The real winner, however, is undoubtedly Jennifer Capriati, the No. 5 seed who was drawn in the same side of the women's singles draw as Graf and the third-seeded Gabriela Sabatini.
Capriati, who will not turn 16 until March 29 but nevertheless reached the semifinals of both Wimbledon and the U.S. Open last year, has never beaten Graf. But with victories over Sabatini at last summer's Canadian Open, which she went on to win, and in a strikingly convincing 6-3, 7-6 victory in the quarterfinals of the U.S. Open, the fresh-faced American is, for my money, the player most likely to topple Seles from the top of the rankings.
The Florida power-hitter makes her Down Under debut armed with two new weapons: contact lenses and Graf's discarded coach Pavel Slozil.
While observing what strategic pearls of wisdom Slozil might have imparted to his new charge would have been fascinating, it will be equally intriguing to see what happens if the more tour-smart Capriati gets past her potential quarterfinal date with Gaby and reaches her first Grand Slam final . . . and Seles.
On past history, a Seles-Capriati final would be dynamite. Capriati did beat Seles once last year, to win the San Diego tournament, the week before she won in Toronto.
The two next met in the U.S. semis in a seismic, some would even say seminal, slugfest. Capriati twice served for the match at 5-4 and 6-5 of the third set. Inexperience (she made the fatal error of thinking she'd won the match in the changeover before the ninth game) cost Capriati victory. And that said, Seles still needed every ounce of bravery she had to pull out 7-6 (7-3) in the final set.

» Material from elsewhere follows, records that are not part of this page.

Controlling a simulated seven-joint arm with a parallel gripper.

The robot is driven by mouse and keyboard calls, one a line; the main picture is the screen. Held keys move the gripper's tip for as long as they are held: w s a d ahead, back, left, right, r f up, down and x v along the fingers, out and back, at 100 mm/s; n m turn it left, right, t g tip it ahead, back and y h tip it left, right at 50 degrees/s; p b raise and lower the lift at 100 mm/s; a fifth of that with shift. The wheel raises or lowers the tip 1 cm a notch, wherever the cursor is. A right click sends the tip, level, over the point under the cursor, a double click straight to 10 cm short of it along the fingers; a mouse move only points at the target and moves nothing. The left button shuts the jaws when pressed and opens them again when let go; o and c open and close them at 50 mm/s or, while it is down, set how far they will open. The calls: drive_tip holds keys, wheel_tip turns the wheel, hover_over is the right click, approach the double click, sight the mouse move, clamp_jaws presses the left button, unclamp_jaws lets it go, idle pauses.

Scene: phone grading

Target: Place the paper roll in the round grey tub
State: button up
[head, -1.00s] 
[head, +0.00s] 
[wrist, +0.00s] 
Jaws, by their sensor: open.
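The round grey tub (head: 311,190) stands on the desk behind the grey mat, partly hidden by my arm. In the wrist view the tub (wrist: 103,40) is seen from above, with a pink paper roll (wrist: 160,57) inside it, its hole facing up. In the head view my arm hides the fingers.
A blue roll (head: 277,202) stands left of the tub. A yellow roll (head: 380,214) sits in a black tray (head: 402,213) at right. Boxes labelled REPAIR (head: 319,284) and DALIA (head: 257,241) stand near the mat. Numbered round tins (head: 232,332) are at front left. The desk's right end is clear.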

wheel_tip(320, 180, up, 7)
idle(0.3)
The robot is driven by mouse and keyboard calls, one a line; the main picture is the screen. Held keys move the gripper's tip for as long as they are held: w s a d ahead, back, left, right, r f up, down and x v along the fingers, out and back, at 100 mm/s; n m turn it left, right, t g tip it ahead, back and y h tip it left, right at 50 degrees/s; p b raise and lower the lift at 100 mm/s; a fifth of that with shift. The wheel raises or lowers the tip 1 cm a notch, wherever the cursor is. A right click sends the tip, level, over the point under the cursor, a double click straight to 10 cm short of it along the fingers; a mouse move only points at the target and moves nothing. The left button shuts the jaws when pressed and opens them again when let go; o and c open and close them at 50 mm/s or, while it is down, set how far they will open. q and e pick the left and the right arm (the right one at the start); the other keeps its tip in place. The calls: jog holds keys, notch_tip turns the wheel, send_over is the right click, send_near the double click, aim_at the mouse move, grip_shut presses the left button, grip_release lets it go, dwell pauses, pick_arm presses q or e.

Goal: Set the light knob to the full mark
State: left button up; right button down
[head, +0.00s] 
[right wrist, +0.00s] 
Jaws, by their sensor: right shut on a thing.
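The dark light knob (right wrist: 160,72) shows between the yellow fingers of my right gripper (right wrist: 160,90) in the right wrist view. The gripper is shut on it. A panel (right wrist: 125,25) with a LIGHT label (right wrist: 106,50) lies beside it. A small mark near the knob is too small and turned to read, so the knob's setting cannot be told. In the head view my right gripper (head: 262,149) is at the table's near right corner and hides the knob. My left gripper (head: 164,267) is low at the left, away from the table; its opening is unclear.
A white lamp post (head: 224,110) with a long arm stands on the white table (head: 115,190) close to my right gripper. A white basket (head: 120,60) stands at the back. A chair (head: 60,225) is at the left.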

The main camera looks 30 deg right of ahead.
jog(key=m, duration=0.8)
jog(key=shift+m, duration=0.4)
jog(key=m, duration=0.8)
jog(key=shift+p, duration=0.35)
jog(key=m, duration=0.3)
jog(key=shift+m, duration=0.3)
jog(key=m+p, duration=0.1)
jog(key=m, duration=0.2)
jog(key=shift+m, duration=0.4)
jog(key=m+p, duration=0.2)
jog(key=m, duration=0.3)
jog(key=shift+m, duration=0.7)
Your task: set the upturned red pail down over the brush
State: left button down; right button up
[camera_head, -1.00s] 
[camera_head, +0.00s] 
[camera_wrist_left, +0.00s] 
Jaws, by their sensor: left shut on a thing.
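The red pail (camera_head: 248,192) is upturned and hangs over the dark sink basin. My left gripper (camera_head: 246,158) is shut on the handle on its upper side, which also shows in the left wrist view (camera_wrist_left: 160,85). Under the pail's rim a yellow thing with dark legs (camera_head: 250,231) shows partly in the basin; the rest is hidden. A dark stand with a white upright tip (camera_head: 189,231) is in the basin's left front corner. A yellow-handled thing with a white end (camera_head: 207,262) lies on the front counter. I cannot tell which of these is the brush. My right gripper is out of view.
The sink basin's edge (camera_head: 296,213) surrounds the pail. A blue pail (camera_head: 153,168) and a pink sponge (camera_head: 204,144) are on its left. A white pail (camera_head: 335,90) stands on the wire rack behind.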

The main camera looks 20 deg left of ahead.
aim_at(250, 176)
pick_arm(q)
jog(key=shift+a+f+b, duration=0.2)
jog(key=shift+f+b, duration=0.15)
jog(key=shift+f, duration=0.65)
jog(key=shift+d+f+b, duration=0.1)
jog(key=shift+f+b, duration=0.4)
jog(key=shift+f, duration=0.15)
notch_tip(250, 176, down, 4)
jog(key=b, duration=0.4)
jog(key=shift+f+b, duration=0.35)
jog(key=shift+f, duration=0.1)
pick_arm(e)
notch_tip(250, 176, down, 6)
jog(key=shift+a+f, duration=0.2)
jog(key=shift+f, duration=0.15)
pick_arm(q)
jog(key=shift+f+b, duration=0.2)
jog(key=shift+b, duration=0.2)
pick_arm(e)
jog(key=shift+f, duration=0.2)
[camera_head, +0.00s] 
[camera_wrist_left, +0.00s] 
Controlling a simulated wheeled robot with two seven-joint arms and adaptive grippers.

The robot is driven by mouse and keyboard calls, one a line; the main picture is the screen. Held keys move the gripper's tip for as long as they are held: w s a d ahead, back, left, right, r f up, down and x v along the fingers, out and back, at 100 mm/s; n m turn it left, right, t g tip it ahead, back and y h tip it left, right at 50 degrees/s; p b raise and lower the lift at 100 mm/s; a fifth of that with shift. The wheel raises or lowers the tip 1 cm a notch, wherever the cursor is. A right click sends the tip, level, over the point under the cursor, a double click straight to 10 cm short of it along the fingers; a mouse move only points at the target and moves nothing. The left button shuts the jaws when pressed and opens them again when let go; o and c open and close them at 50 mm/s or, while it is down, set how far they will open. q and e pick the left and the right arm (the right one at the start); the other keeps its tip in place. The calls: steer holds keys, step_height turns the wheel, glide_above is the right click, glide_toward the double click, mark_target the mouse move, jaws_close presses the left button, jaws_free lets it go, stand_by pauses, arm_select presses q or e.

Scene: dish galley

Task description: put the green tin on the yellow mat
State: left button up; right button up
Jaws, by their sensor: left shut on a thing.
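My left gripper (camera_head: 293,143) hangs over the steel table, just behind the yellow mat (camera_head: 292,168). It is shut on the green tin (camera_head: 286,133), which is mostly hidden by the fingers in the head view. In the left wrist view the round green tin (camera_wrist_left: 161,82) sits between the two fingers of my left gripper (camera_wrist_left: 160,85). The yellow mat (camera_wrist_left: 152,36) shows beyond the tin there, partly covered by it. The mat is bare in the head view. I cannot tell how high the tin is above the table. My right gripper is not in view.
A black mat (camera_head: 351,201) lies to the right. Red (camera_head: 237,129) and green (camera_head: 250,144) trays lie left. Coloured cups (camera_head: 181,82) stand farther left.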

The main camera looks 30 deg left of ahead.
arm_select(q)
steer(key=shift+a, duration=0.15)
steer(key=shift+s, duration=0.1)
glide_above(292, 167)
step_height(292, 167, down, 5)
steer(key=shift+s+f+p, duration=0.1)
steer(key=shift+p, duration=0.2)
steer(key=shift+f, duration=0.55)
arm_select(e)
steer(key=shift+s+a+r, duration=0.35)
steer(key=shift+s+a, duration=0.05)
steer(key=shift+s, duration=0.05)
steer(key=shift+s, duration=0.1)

So riveting was their duel that no one left the stadium before the match was over. A repeat, should it happen, would start 1992 off with a terrific bang, no matter who won.
Tough stance: Wonders will never cease!
Last fall, when Seles backed out of a third tour event - this time to play a well-paying exhibition in the Canary Islands - a miffed Graf, who'd been hoping to play her nemesis in that tournament, called on the Women's Tennis Association to get tough. The fine for playing in an exhibition or special event in conflict with an official tournament is a maximum $10,000, but Graf wanted that raised from the 1991 figure.
"I think another zero should be added," said the Wimbledon champion, who shuns most exhibitions because she doesn't need the money. "If the fine was $100,000 everyone would think about it."
Lo and behold, the WTA, never before known for its moral backbone, heeded Graf's words. Accordingly, the top four ranked women who violate the Kraft Tour "exhibition rule" will indeed be fined $100,000. And fines for Nos. 5-8 will also increase five-fold - to $50,000.
In her typical, don't-bother-to-think-before-you-speak fashion, Seles calls the fine increase "the right move," then blithely adds, "I have decreased the number of exhibitions I will play this year to keep my schedule balanced."
If rumor is right, one of those specials Seles will play will be the 1992 remake of the Battle of the Sexes, the famous match between Bobby Riggs and Billie Jean King that King won.
Seles' male opponent in the $1 million match will be 39-year-old Jimmy Connors. Seles insists its not just the money - $1 million to the winner; $100,000 to the loser - that interests her. "I'd like to play someone who grunts as much as I do," she quipped. "Besides, I'm tired of playing girls."
Loudmouth award: Esquire magazine has given one of its 1991 Dubious Achievement Awards to Andre Agassi. The Las Vegas loudmouth earned the (dis)honor for a remark he made when reporters asked how he felt about reaching the final of the French Open for the second straight year. Answered Agassi, who is shown looking in a mirror as he blow dries his bleached blond hair: "I don't want you to think I'm not happy about this. I'm as happy as a ****** in a submarine."
Singles spot open: With Canadian Davis Cup coach Pierre Lamarche already having picked hometown hero Grant Connell to play No. 1 singles and Connell and Michibata teamed to play doubles in the Jan. 31 to Feb. 2 Canada-Sweden Davis Cup world group tie that will be played in Vancouver, competition for the second singles spot is keen.
The top three candidates are veterans Chris Pridham of Oakville and Martin Laurendeau of Montreal and 19-year-old Torontonian Daniel Nestor, who just returned from Melbourne, where he qualified (but lost in the first round) for the Australian Open.